One of Nashville’s newest performing ensembles is redefining the pops concert. Promotional materials for chatterbird’s Thursday night show prompt audience members to bring sheep noisemakers (if you happen to have such a thing) and references New Wave keyboards, improvisational pygmy singing and Wendy Carlos.
Among the list of pieces chatterbird will perform are two from an intriguing series of compositions by Eve Beglarian. Since 1986, she’s periodically returned to the idea of writing music that connects contemporary pop genres with a master of the Medieval avant-garde, Guillaume de Machaut.
Machaut was a major figure of the Ars Nova, a 14th century movement to develop a brand new kind of music. Even to modern ears, Ars Nova can sound wild and rollicking; to listeners accustomed to fairly regimented songs and lute tunes, it must have been mind-blowing.
Machaut was also a skilled poet who worked at the French royal court. While knights and ladies played at the flirtatious game of courtly love, he provided them with verses full of symbolism and innuendo.
Looking at Machaut’s words and music, Eve Beglarian sees parallels to much more recent sounds and the lyrics. A virelai about how Love pushes a man to the best and worst emotional states almost seems like a direct commentary on a Marvin Gaye song begging for his lover to feel as passionate as he does.
“The Bells”
Recorded by Marvin Gaye and The Originals in 1970
Do you hear the bells honey?
Do you hear them ringing when I’m kissing you baby?
What do I have to do to make you feel the tingling too…
True love and joy and faith
And all my strength I’ll give to you darling
My love is yours exclusively to enjoy
Any way you want to
One thing I want you to remember if you ever leave
I believe I’ll go insane
Darling I’ll never hear the bells again
No, no, no, no, no, no
Oh baby don’t leave me, don’t leave me baby
“Tels rit” from the Remede de Fortune
by Guillaume de Machaut, 1340
He laughs in the morning who weeps in the evening,
And he believes Love works
For his benefit while she is attacking him
And doing him wrong;
And he thinks Joy is hastening to help him,
While she lags behind.
Fortune does all this harm
As she turns her wheel,
And she doesn’t wait for daybreak
To turn it; she doesn’t stop,
But turns, turns again, turns it upside down,
Until she brings to the top
He who was lying flat in the gutter,
He who was exalted she brings down low;
And makes the happiest man sad and gloomy
In no time at all.
Belgarian’s composition, “Machaut in the Age of Motown.” doesn’t use those words. However, the story told by the combination of those lyrics is at the heart of her music, which interweaves melodies from 1340 and 1970 into a cross-generational mashup.

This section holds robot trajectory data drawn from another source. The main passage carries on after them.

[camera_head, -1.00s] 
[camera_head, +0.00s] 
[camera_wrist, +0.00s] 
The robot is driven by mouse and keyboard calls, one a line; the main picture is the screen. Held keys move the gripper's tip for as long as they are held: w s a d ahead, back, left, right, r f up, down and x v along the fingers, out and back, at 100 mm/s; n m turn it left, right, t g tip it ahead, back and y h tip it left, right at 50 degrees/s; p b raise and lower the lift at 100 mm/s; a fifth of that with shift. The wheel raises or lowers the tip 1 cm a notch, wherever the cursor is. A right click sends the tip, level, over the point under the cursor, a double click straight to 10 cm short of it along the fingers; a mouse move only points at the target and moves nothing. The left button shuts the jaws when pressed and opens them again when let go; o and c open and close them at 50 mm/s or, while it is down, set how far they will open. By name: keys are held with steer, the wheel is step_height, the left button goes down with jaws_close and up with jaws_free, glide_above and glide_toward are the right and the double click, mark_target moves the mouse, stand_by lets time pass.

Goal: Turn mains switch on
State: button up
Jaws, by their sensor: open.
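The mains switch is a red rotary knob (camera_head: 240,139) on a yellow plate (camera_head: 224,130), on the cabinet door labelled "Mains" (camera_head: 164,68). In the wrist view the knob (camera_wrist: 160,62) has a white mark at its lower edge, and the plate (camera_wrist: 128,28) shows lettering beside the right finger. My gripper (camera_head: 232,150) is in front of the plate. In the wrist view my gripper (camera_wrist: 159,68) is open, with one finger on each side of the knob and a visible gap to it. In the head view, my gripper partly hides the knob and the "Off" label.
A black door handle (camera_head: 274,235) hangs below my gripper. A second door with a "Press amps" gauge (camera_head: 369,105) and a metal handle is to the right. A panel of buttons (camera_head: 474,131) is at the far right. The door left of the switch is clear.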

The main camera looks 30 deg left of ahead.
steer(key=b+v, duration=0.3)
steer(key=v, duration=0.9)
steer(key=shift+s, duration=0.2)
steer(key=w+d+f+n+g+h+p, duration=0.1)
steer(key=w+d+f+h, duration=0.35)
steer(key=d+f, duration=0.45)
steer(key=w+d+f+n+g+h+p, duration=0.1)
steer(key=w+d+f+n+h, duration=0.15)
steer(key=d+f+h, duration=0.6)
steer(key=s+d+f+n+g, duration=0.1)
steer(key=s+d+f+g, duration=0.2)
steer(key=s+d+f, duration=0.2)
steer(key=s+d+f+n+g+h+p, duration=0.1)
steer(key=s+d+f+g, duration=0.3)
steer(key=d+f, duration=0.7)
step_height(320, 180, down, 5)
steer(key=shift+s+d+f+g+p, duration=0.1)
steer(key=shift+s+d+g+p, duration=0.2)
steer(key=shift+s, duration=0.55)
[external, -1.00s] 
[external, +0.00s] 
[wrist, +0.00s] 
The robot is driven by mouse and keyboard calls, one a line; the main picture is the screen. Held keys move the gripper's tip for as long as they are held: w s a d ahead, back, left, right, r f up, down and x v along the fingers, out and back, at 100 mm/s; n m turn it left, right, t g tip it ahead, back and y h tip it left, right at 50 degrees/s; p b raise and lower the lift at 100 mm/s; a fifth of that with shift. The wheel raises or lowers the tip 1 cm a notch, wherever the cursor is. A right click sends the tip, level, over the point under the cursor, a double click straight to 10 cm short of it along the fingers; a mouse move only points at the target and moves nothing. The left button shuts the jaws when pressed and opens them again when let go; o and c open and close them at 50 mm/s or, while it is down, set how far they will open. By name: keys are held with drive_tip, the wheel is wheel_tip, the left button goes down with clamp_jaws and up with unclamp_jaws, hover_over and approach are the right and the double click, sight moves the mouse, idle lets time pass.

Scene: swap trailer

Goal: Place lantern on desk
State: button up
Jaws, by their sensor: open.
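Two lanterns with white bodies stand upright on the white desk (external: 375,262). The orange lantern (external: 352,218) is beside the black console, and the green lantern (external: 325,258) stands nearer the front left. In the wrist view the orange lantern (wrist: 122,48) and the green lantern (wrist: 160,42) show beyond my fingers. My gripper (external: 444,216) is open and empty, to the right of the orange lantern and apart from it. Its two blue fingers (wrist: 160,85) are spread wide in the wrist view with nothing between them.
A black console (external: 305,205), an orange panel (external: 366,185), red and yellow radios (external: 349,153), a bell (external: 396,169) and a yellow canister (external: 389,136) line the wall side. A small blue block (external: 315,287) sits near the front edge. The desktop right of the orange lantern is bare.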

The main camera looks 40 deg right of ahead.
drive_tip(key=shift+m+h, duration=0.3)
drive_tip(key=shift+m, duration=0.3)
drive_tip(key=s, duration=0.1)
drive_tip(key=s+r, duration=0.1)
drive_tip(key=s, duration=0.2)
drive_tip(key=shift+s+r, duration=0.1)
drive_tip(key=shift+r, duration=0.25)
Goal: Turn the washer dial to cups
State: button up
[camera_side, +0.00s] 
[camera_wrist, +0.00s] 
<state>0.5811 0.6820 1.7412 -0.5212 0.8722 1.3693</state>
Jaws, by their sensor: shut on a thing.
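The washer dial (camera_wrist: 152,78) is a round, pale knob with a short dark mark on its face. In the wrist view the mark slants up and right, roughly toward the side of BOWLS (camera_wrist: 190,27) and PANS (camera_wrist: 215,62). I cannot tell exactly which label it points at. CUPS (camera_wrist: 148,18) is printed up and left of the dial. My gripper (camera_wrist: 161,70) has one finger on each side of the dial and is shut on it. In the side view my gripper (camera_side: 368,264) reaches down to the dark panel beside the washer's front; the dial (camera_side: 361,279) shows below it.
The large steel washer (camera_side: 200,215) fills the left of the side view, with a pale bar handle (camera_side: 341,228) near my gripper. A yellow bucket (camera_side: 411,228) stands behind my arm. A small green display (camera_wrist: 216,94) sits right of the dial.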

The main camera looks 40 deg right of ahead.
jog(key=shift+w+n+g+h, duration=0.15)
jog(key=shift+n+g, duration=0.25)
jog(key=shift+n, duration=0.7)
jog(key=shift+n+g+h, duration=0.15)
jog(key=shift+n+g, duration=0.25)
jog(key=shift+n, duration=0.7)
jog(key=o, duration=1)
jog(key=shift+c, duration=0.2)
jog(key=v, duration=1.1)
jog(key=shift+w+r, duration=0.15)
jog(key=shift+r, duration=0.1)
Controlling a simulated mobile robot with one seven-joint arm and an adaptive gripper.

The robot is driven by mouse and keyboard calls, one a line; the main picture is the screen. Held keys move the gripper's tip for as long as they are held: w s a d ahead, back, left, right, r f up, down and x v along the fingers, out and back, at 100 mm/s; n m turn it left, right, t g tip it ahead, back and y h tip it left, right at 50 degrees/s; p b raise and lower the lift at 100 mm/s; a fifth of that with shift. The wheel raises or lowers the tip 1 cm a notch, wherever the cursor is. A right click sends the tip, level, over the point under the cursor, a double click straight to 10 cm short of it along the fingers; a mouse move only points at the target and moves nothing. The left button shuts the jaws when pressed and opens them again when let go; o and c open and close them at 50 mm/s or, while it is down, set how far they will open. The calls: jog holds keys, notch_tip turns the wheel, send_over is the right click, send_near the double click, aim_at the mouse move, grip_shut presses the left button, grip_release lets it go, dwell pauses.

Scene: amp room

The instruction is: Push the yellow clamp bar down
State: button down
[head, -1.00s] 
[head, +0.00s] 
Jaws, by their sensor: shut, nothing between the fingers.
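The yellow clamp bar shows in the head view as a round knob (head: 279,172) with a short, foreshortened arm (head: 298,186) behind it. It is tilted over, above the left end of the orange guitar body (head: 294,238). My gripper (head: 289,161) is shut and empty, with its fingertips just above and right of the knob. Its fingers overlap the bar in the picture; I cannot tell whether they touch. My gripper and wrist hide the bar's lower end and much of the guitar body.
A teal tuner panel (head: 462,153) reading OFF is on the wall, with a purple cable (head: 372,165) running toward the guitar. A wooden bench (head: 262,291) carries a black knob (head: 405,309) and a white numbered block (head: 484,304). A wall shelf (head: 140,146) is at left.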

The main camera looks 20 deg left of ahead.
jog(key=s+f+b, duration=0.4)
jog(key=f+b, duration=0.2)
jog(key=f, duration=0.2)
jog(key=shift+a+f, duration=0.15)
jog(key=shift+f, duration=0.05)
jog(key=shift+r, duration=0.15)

The other piece of chatterbird’s program takes an almost opposite approach, keeping the words but building on musicial similarities.
Ars Nova often features a loose, off-center rythym; Belgarian finds echoes of it in the bounciness of go-go, the offshoot of funk music born in Washington D.C. nightclubs. “Machaut A Go Go” starts as a straight performance of the virelai “Moult sui de bonne heure nee” before a go-go drummer interrupts; Machaut’s poem continues, half-rapped as a jazz-tinged band plays an adaptation of his melody.
https://www.youtube.com/watch?v=YtcMFc3m9f0
chatterbird will perform “Machaut in the Age of Motown,” “Machaut a Go Go,” and genre-bending works by six other composers at 7:30 p.m. in the Emma Bistro.